Hoje em dia, parte do legado
de Vargas está depositada nas
mãos e na memória de um senhor de 89 anos, de nome Guilherme Arinos. Todo dia 24 de
agosto, o velho senhor manda
celebrar uma missa em homenagem a Getúlio Vargas. No
momento, está criando uma associação de defesa da memória
de Vargas, que tem, entre seus
integrantes, a ex-deputada Ivete
Vargas e o ex-governador do
Rio de Janeiro Marcello Alencar.
Guilherme Arinos tornou-se
assessor pessoal de Vargas no
longínquo ano de 1942, com
apenas 26 anos. Desde os 20
anos já trabalhava com Vargas.
É dono de uma biografia extraordinária.
Nasceu no interior do Amazonas em 1916, em um subúrbio do
município de Itacoatiara, nas
margens do rio Solimões. O nome Arinos é em homenagem a
um dos rios da região. Fez o ginásio na própria cidade. Em
1933, houve concurso nacional
do Banco do Brasil. A família
juntou toda sua poupança para
conseguir comprar uma passagem de terceira classe para Guilherme, que levou oito dias para
chegar a Belém.
Saiu-se tão bem nas provas de
matemática e de português que
o inspetor-chefe Ovídio Xavier
de Abreu mandou-o escolher a
praça que quisesse para trabalhar. Como queria aprender sobre câmbio, optou pela agência
de Belém.
Quando estourou a Segunda
Guerra, o país não sabia como
administrar a questão cambial.
Foram convocados 11 funcionários do BB para pensar em uma
estratégia de defesa das reservas
cambiais, entre eles o jovem
Guilherme. Dos estudos saíram
os regulamentos de criação da
Coordenação de Mobilização
Econômica, e, depois, da Carteira de Exportação e Importação
(Cexim). Guilherme convocado
para assessorar o segundo presidente, Gastão Vidigal -o primeiro, Leonardo Truda, morreu
uma semana após assumir.
Dois meses depois, recebeu recado de Alzira Vargas, secretária e filha de Vargas, convidando-o a trabalhar com o presidente, que precisava de alguém
que conhecesse câmbio. Tornou-se oficial de gabinete e, logo
após, secretário particular de
Vargas.
Em 29 de outubro de 1945,
quando o general Cordeiro de
Farias comunicou a Vargas sua
deposição, Guilherme passou 29
dias detido em um quartel.
Quando saiu, apresentou-se ao
novo presidente do BB, o velho
conhecido Ovídio, que lhe perguntou onde gostaria de trabalhar. E ele: com o dr. Getúlio.

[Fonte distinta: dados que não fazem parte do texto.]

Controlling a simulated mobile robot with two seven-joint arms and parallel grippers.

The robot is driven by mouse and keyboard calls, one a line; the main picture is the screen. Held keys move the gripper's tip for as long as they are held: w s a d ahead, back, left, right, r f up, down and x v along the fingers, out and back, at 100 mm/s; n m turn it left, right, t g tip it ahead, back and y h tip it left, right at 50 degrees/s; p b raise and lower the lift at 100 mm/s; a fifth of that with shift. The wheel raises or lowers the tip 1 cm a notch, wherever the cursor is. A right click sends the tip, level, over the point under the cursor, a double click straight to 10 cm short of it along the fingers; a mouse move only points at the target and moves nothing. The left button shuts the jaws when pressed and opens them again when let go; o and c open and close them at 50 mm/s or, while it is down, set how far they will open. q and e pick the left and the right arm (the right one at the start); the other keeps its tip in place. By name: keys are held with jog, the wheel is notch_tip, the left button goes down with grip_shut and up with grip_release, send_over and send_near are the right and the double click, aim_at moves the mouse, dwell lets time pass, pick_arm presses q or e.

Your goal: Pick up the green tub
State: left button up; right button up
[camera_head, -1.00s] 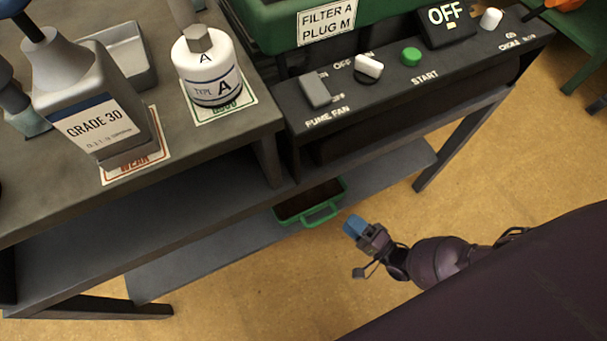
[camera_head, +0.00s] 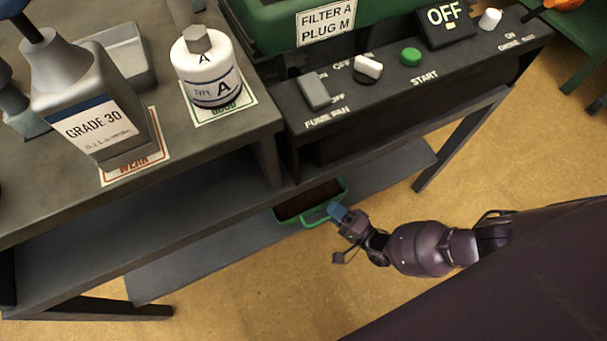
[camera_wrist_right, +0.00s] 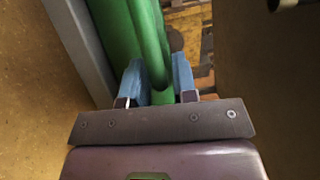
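The green tub (camera_head: 345,187) sits on the low shelf under the bench in the head view, its dark inside facing up. Its green handle (camera_head: 317,221) sticks out at the front. My right gripper (camera_head: 335,211) is at the right end of this handle. In the right wrist view, the blue fingertips (camera_wrist_right: 159,78) are apart, with the green handle (camera_wrist_right: 150,38) running between them. Any contact with the handle is hard to make out. The tub's wall (camera_wrist_right: 112,30) shows beyond the left finger. My left gripper is not in view.
The low shelf (camera_head: 215,248) is bare left of the tub. Above stand the bench (camera_head: 215,140) with a grey jug (camera_head: 75,90) and a white bottle (camera_head: 207,65), and a control panel (camera_head: 440,60). A bench leg (camera_head: 455,145) is to the right. Open floor lies in front.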

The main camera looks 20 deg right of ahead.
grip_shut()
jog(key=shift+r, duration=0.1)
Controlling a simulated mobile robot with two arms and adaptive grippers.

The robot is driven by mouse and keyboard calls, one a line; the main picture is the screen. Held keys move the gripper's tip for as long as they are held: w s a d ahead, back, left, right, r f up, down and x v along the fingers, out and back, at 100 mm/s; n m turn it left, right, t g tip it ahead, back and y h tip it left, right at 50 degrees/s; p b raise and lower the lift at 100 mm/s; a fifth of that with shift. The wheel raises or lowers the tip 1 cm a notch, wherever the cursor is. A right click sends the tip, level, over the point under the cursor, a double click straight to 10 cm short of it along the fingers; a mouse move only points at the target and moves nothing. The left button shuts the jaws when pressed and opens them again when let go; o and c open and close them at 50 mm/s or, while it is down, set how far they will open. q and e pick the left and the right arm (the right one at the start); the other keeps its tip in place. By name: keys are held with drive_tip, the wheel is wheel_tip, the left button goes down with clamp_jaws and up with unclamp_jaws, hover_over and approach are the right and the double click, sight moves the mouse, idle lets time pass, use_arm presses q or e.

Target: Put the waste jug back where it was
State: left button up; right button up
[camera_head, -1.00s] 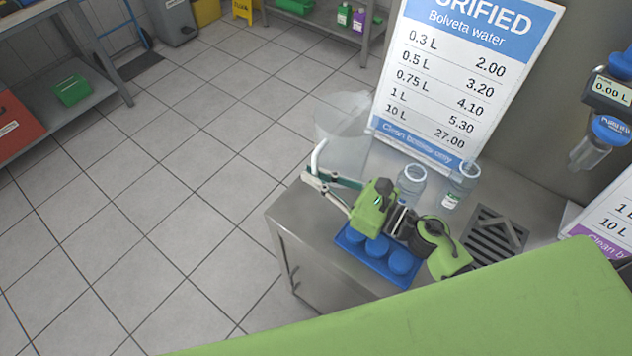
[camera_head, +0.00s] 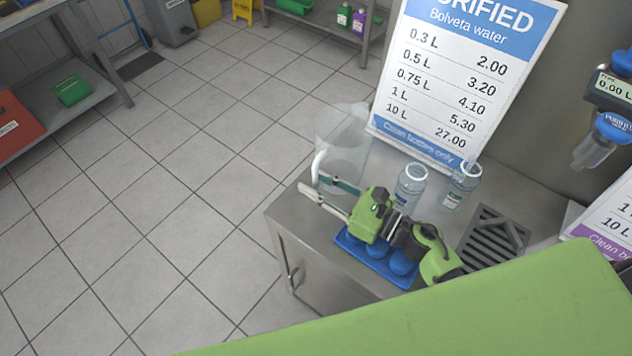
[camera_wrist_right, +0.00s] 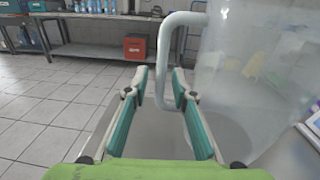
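The waste jug (camera_head: 342,126) is a large clear vessel with a white handle (camera_head: 317,168). It stands upright at the back left corner of the steel counter (camera_head: 300,214), beside the price sign. My right gripper (camera_head: 313,184) is open, low at the jug's handle side. In the right wrist view the jug (camera_wrist_right: 255,70) fills the right side, and its handle (camera_wrist_right: 165,75) shows between the spread fingers of my gripper (camera_wrist_right: 162,92), which do not close on it. My left gripper is not in view.
A blue tray with blue caps (camera_head: 376,262) lies under my right wrist. Two clear bottles (camera_head: 411,187) (camera_head: 462,185) stand behind it, near a drain grate (camera_head: 487,240). The price sign (camera_head: 465,75) leans behind the jug. The tiled floor to the left is clear.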

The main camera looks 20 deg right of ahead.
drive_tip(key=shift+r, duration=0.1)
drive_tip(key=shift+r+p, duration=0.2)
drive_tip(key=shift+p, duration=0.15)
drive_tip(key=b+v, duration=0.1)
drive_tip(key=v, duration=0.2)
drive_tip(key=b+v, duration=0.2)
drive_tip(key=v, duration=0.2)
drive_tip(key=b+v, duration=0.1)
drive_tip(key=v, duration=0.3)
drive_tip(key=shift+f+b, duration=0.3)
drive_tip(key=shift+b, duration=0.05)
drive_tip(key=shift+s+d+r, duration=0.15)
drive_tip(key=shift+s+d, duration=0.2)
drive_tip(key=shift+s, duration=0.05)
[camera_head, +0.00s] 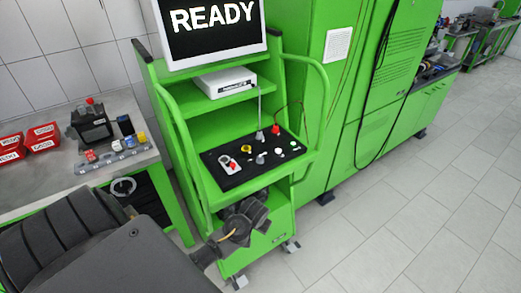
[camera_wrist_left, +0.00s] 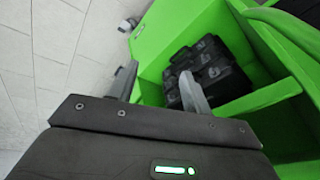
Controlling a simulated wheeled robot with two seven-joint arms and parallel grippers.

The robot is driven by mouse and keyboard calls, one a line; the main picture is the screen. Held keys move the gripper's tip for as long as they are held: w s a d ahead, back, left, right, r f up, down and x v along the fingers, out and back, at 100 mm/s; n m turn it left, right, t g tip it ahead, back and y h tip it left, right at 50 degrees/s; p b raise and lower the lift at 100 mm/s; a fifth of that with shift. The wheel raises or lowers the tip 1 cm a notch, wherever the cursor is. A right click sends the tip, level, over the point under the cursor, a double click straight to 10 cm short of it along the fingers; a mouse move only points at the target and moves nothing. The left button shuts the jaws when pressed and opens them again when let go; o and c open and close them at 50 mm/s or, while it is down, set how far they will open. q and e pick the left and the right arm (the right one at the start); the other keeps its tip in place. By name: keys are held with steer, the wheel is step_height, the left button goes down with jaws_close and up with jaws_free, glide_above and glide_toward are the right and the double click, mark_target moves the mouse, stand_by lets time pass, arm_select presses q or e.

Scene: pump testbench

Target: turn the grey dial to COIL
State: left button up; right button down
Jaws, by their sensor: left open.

Seguiu para o Rio Grande e foi
morar com Vargas na pequena
fazenda Santo Reis, em São Borja, para onde o presidente se
mudou depois de se desentender
com o irmão Protásio. Eram três
morando durante dois anos em
uma casa sem luz elétrica: dr.
Getúlio, Guilherme e Gregório
Fortunato.
Lá, ele teve o privilégio de
compartilhar da intimidade do
homem mais poderoso e fechado do Brasil. Um dia, Getúlio
lhe perguntou por que os juros
eram tão altos. E o "índio" (como passou a ser chamado por
Vargas, depois que deixou de ser
"menino") disse-lhe que porque
o dinheiro era escasso. "Você
não é bancário?", indagou Vargas. "Por que não inventa um
banco que arranje o dinheiro?"
Guilherme pegou um pedaço
de papel em branco e rascunhou
o esboço de um banco de desenvolvimento. Quando Getúlio foi
eleito em 1950, seu trabalho serviu de base para a criação do
BNDES.
Acompanhou dr. Getúlio a vida toda, mesmo depois daquele
tiro que o matou em 24 de agosto de 1954. Em sua sala, tem espaço apenas para Getúlio, retratos, pinturas, livros na estante e
em cima da mesa do escritório.
Há uma exceção apenas, um retrato dos quatro netos e do filho
do qual ele tem enorme orgulho:
Gustavo Franco, que há 15 anos
luta obsessivamente para liquidar com o legado do dr. Getúlio.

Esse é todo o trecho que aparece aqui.